If I were to give a metaphor for my philosophy of how I personally view equality (“my truth”, if you will), it would be that of a table, spread with food and drink. Seated at my table are people from all walks of life; multiple ethnicities and cultures, orientations and philosophies, coming together to enjoy a great meal and pleasant company. Most likely, I’d be doing the cooking while the banter was going on.
Fifteen years ago, I wasn’t like this at all. Having been raised in a conservative household, my worldview at the time was that of a homeschooled Reformed Baptist fundamentalist, utterly convinced that anyone who did not adhere to the Bible as the infallible, unchallenged Word of God was heading straight to the fires of hell the very moment they closed their eyes in death, no matter how much good they did or how nice they may have been to people.
For me to have completely rejected this myopic, ethnocentric, certainistic view of humanity at all was a miracle, and was the greatest struggle of my life. To see all human beings as equals regardless of the color of their skin, who they sleep with, or what gender they choose to identify themselves was a process that involved ripping away a lifetime of ingrained ideological norms and years of intense cognitive dissonance. To love people for who they are is not a hot topic by which I “build my brand”; it is a very personal, organic undertaking.
Within the last several months, the cause of the transgender community has been one of the most emotionally charged topics of debate, on nearly every platform of media, starting with Caleb Hannan’s Grantland piece that is believed to have involuntarily outed Dr. Essay Anne Vanderbilt, and ending most recently with Piers Morgan’s run-ins with Janet Mock, former People magazine web editor and author of Redefining Realness: My Path to Womanhood, Identity, Love & So Much More. In both of these cases, Hannan and Morgan, who has defined himself as a strong ally of the trans community, were called out to be villains of white cis-hetero “privilege”, willfully tone-deaf and ignorant of just how badly they handled the sensitivities of the people they interacted with.
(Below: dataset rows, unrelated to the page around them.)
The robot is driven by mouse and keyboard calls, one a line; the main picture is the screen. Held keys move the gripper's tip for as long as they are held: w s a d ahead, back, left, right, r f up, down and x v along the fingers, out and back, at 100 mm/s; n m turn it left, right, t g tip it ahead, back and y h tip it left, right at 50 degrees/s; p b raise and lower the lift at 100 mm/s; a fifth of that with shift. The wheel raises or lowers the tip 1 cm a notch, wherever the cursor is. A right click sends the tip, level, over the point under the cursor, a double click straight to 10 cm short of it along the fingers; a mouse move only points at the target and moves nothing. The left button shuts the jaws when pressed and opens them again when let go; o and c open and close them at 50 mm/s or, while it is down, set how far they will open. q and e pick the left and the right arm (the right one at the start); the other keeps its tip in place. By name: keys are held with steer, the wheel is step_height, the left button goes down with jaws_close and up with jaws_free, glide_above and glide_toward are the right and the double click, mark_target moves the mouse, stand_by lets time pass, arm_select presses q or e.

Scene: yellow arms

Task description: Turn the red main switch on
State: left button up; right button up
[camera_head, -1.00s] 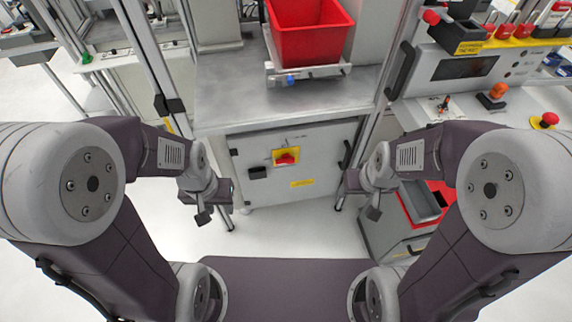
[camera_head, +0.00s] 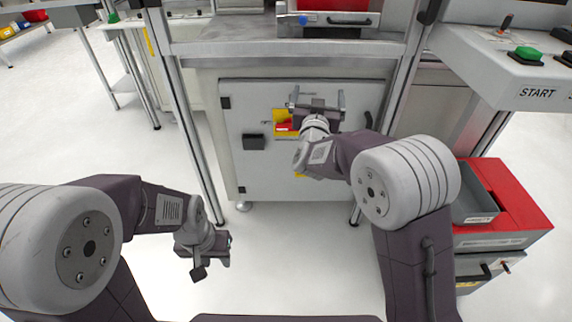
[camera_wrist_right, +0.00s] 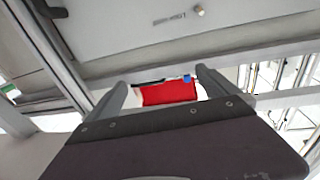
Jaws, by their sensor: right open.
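The red main switch (camera_head: 284,127) sits on a yellow plate (camera_head: 280,116) on the grey cabinet door. It is partly hidden by my right wrist, and I cannot tell which way its handle points. My right gripper (camera_head: 317,98) is open and empty in front of the door, up and to the right of the switch in the head view. Its two spread fingers also show in the right wrist view (camera_wrist_right: 163,88); the switch is not clearly seen there. My left gripper (camera_head: 217,256) hangs low at the left, away from the cabinet; its jaw opening is unclear.
The cabinet door (camera_head: 340,170) has a black latch (camera_head: 253,142) left of the switch. A metal worktop (camera_head: 230,45) juts out above. A red-topped drawer unit (camera_head: 520,205) and a console with a green START button (camera_head: 528,53) stand right. The floor before the door is clear.

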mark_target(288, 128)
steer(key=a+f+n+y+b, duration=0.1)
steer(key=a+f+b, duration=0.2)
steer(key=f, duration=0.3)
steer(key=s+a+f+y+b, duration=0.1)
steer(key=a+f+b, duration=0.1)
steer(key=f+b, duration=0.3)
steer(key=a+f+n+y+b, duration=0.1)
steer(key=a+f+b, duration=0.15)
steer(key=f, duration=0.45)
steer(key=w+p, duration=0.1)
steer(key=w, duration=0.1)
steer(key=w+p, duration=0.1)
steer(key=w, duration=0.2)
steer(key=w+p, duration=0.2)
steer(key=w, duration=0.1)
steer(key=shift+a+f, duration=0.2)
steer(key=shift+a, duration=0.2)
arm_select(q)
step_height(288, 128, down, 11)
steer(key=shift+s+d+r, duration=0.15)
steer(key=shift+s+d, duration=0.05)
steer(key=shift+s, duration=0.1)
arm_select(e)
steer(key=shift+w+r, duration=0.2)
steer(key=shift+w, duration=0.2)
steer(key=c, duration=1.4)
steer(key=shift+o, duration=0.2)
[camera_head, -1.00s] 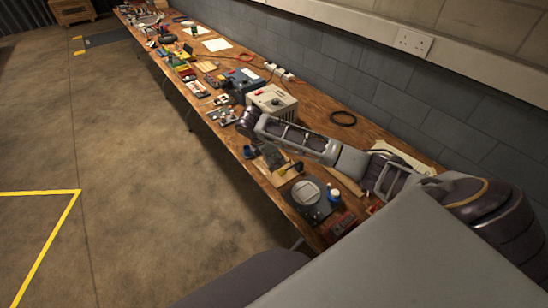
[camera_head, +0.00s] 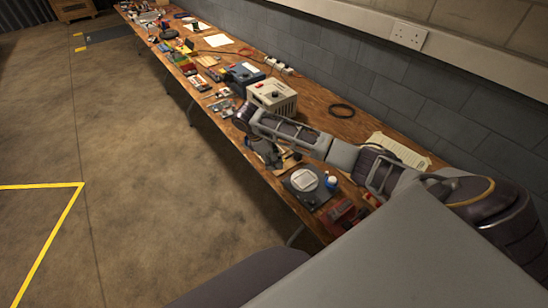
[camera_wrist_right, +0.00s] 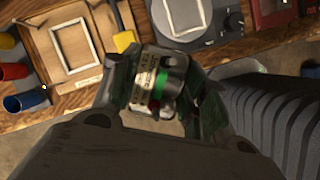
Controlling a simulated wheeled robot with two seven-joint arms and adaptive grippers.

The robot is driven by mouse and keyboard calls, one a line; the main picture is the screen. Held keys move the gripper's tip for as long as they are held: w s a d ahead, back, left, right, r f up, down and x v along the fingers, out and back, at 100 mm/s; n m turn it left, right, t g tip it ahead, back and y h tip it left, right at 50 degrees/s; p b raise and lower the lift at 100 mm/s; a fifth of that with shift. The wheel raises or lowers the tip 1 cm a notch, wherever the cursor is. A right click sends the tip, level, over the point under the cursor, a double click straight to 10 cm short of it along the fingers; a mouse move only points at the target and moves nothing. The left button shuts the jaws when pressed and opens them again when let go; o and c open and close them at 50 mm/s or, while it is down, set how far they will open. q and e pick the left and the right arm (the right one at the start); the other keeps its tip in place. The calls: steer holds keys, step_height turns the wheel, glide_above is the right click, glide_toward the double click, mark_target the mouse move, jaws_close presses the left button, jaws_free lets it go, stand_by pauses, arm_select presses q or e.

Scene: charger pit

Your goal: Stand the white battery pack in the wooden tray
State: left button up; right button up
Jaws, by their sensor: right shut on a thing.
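My right gripper (camera_wrist_right: 165,95) is shut on the white battery pack (camera_wrist_right: 148,70), a pale block with printed labels and a green band. The fingers hide part of the pack. The wooden tray (camera_wrist_right: 58,88) shows at the upper left of the wrist view, with a white square outline inside it. The gripper and pack are beside it in that view, to its lower right. In the head view my right gripper (camera_head: 270,157) is small and dark over the tray area, and the arm hides much of the tray. My left gripper is not in view.
A white-and-blue bottle (camera_head: 330,181) and a red box (camera_head: 343,214) are close by. A beige power unit (camera_head: 271,96) stands further along the bench. Red and blue cylinders (camera_wrist_right: 24,103) lie left of the tray.

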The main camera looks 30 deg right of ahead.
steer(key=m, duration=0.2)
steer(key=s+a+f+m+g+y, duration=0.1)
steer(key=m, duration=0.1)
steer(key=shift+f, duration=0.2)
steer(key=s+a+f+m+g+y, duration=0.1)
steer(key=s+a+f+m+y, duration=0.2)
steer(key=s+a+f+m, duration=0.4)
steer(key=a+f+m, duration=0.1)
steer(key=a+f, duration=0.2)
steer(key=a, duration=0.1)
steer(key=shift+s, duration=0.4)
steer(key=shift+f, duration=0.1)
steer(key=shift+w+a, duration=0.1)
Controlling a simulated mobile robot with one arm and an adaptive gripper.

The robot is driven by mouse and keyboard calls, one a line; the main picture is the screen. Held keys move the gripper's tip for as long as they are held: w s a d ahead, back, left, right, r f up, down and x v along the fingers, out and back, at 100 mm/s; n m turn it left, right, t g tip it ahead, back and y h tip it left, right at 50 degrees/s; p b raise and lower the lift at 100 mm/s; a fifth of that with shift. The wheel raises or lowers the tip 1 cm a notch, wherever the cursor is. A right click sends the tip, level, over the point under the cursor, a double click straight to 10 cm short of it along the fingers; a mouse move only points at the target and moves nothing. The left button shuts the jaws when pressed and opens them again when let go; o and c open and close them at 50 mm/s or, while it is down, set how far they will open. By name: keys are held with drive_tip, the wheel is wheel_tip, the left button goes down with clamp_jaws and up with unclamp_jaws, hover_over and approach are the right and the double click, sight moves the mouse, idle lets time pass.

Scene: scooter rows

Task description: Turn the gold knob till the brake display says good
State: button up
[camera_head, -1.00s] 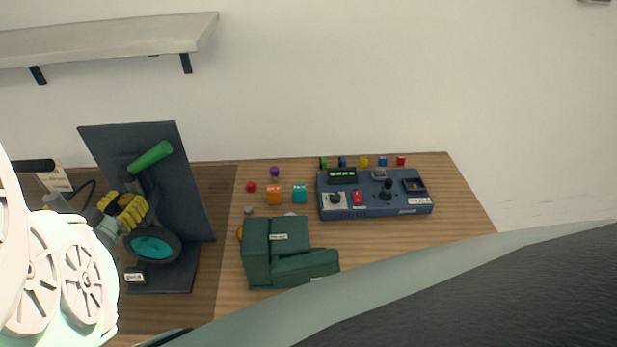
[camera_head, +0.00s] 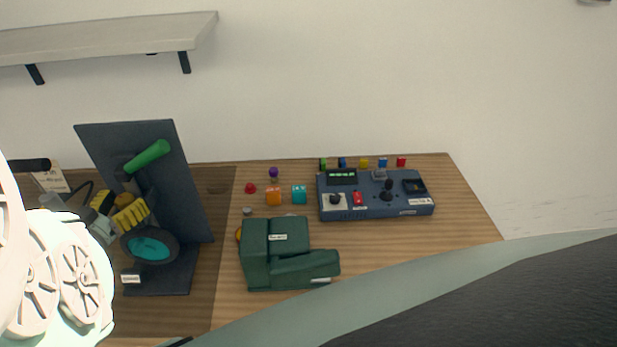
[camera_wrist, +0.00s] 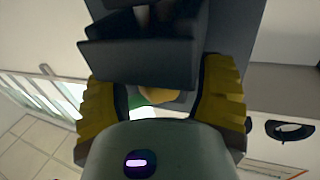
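The gold knob (camera_head: 124,199) shows partly between my gripper's yellow finger pads, on the dark upright stand (camera_head: 185,170) at left. In the wrist view the gold knob (camera_wrist: 160,96) sits in the gap between the pads, mostly hidden by a dark block. My gripper (camera_head: 120,208) is open around the knob; the wrist view shows its two pads (camera_wrist: 160,105) wide apart, with a bright gap beside the knob. A small light label or display (camera_head: 131,279) is at the stand's foot; its text is too small to read.
A green handle grip (camera_head: 147,156) and a teal-faced wheel (camera_head: 150,246) are close to my gripper. A green folded block (camera_head: 275,255), small coloured pieces and a blue control box (camera_head: 375,206) stand on the table to the right. A shelf (camera_head: 110,38) hangs above.

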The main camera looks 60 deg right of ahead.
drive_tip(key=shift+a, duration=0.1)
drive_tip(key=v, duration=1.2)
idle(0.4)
So let me make sure I get this correct: in the space of roughly six weeks, a country of 315 million people are supposed to immediately hit the internet; do extensive, independent, near college-level research on the differences between sex and gender (terms that have been misused for decades) and able to quickly identify when a trans person is being misgendered or dead-named, terms most people are still unfamiliar with. Further, these people are to become instantly aware of who may be trans in their communities and become fierce advocates and warriors for these people on command, lips loaded with exactly the right words and phraseology under penalty of shaming and even bullying for daring to ask people who know more than they, because “you should have known this stuff already.”
If this is so, this is the most unrealistic and inefficient way to bring the common person to your cause.
As with any area of social justice, the stakes are extremely high. Saeed Jones was absolutely right when he denounced this country’s lateness in how we in this country perceive trans people, and how important it is that perceptions change quickly. But let’s consider the reality of the nation we reside: It took this country over two centuries to elect a man President who up until a hundred and fifty years ago would have been the property of some white slaveowner. In the near forty years since Harvey Milk’s life was taken, we have just started to reach the place where we embrace people we know are gay and lesbian as our neighbors, friends, family, and mentors. It took this country almost twenty years to repeal Don’t Ask, Don’t Tell, and the federal government announced just last week that marriage equality was going to be recognized across the land. We still have no high-speed rail in this country, and we don’t fix roads and bridges in America until they crumble and fall into rivers with people still on them. Our nation embraces tardiness like no other.
Furthermore, let’s be real. The most basic, cursory knowledge of the trans community most people have come from Jerry Springer and Maury Povich, who for the better part of two decades have been wellsprings for the stereotype that trans people are salacious, underhanded and deceptive, hell-bent on tricking unsuspecting men into their beds. An argument could be made that these shows create much of the transphobia we see in this country, but instead of going after these two, we opt to conveniently ignore them, probably because…well, who doesn’t love those “You’re Not the Father” episodes?
In other words, there is a LOT of work to do.
It is neither excuse-making nor the shirking of moral duty to admit that the work of eliminating transphobia in this nation is going to be a long, arduous task. There are indeed many lives that hang in the balance, and always will. But ripping the people we wish to join our movement for not having the same level of knowledge we possess is neither productive or wise. As Oliver Willis wrote in his Daily Banter piece, “People wise up when they’re better informed and given knowledge with an open hand versus a closed fist.” I would put it this way: There is nothing noble about having a cause that no one wants to be a part of because the ones who lead it drive people away.